By Michael Terrazas mterraz@emory.edu

 

Most Americans take for granted the fundamental principles—such as separation of church and state—on which their country was founded. But Judd Owen says that might be changing, and some people might begin to question the validity of core political beliefs. Part of the reason could be traced back to the very culture those beliefs helped form.

In Owen’s new book, Religion and the Demise of Liberal Rationalism: The Foundational Crisis of the Separation of Church and State (University of Chicago Press), the assistant professor of political science traces the fiery plunge of Enlightenment-era rationalism into today’s sea of postmodernism and examines the implications of this on political thought. One repercussion, he said, is that America’s constitutional democracy could suffer from the impact.

The Founding Fathers operated during a time when the world’s most forward thinkers believed Man was a perfectible being, that The Truth Was Out There, waiting, and all humanity need do was look for it long and hard enough. That school of thought, to which Owen refers as “liberal rationalism,” is nearly extinct in 2001.

“It’s on its last leg, if it’s not dead,” Owen said. “So the question is, if that point of view was just another ‘faith,’ what is there to distinguish it from religious points of view, which are self-consciously of faith?”

In other words, if the separation of church and state is philosophically grounded in the belief that government should avoid theological entanglements and stay focused on the pursuit of objective “truth,” but instead it turns out that belief in such a truth is itself an article of faith (one no more or less valid than any other faith), in what condition does this leave the Ameri-can wall between government and religion?

“I think this is a question that is ignored by political theorists,” said Owen, who hastened to add that his book does not attempt to answer the question but simply to propel it into the intellectual discourse.

For the record, Owen does not count himself in the postmodern—the “antifoundationalist,” as he calls it—camp. He relishes a good defense of liberal democracy against any and all invaders. Owen even suspects a number of antifoundationalists themselves believe firmly in the Constitution but subscribe to the postmodern school precisely because it frees them from having to formulate an intellectual defense; if there is no rational way to prove the universal “truth” of liberal democracy, why bother even trying?
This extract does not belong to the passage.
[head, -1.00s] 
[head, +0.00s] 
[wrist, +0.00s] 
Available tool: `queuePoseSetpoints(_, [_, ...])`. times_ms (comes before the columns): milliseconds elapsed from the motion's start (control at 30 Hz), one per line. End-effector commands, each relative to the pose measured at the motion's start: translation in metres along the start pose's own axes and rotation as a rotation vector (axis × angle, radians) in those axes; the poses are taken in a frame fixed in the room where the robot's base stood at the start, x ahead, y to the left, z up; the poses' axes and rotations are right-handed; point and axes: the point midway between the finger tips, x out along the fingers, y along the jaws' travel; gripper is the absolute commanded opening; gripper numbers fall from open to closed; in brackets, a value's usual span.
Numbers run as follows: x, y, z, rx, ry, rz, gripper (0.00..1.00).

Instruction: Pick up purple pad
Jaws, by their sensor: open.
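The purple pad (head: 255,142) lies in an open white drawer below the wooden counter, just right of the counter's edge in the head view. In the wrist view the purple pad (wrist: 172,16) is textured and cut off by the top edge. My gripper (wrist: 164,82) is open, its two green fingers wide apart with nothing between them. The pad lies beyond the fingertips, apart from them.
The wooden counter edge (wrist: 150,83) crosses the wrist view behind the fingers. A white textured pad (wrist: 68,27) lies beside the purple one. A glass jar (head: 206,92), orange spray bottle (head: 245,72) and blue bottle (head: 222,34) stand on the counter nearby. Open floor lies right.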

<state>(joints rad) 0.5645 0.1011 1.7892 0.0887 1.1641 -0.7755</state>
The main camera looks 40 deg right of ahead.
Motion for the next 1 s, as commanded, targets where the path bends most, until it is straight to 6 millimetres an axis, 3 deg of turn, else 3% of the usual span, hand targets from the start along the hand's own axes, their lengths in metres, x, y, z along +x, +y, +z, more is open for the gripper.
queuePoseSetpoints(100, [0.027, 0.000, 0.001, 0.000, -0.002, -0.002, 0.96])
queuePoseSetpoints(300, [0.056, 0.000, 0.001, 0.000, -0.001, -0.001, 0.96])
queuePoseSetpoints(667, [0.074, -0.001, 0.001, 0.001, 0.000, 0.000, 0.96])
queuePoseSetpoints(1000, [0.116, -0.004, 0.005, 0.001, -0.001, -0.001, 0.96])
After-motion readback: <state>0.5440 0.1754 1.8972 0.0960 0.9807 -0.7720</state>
But the philosophical questions carry with them real-world weight. President George W. Bush’s “faith-based” initiatives have the more libertarian-minded Americans wanting to apply fresh mortar to the wall between church and state, but these concerns seem trivial next to, for example, the government-sanctioned oppression being carried out by the Taliban in Afghanistan, all in the name of God.

“It’s always good to be wary of making too much of intellectual trends, as far as the broader culture is concerned,” Owen said. “But I don’t think it’s insignificant that there’s a segment of people for whom there’s just a loss of faith that the American principles are true.”
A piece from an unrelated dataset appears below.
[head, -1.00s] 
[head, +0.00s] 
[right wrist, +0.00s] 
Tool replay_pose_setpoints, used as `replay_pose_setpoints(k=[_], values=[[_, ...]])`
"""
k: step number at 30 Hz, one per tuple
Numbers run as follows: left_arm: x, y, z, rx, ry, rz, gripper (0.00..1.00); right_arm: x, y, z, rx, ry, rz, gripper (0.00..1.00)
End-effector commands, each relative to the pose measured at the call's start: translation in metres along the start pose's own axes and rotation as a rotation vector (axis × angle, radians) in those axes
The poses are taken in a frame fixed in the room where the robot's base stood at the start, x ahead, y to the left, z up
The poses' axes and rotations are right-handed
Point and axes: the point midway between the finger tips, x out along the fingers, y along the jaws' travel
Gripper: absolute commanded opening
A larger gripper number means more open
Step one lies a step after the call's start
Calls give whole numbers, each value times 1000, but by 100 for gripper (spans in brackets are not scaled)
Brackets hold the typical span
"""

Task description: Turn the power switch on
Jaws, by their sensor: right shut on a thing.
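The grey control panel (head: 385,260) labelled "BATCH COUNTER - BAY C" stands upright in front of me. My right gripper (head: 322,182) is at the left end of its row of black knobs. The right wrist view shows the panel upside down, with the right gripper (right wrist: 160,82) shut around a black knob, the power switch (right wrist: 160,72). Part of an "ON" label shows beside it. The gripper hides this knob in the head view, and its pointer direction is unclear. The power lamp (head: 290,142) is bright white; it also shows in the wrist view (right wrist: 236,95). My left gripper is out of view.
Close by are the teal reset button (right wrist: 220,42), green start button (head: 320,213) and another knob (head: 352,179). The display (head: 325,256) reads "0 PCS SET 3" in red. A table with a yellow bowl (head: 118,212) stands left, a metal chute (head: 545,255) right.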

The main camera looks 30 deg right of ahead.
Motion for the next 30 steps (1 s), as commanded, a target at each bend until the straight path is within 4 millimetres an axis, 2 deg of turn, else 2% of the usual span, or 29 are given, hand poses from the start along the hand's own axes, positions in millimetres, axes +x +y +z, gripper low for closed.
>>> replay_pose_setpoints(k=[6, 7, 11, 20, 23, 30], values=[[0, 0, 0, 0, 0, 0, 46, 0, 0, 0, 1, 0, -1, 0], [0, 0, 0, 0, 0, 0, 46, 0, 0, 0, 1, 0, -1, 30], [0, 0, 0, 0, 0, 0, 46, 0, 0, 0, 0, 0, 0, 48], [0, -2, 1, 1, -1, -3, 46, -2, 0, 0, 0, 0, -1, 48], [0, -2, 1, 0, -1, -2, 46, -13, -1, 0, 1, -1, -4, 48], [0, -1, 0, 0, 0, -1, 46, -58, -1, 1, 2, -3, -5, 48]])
What’s more, he said, the legacy of Jefferson, Hamilton, et al could be partly responsible for these intellectual tectonics in the first place.

“There was a tendency to promote, with regard to religion, an indifference to the truth,” Owen said. “It’s there in Jefferson, it’s there in John Locke. Jefferson thought the Constitution would promote a general theological indifference, and you can see that it’s worked.

“Most Methodists and Presbyterians today probably couldn’t tell you what the theological differences are between the two. So it seems very strange to us that people could have killed each other over, say, the nature of the trinity. That’s just very far from religion in America today.”

From the perspective of civil order, Owen added, this is a good thing, as it keeps New York and Washington from looking like Belfast or Beirut. “The downside is that it makes us stupid,” Owen said, and that it gives rise to the every-human-for-him-or-herself mentality of postmodernism.

“So liberalism is partly to blame for its own crisis; that’s part of what I conclude,” Owen said. “What I’m doing now is going back and looking at the Enlightenment to try to see the extent to which they could anticipate this. Would they have looked at our situation and said, ‘Everything’s working according to plan’?”

Perhaps Owen’s next book will answer that question.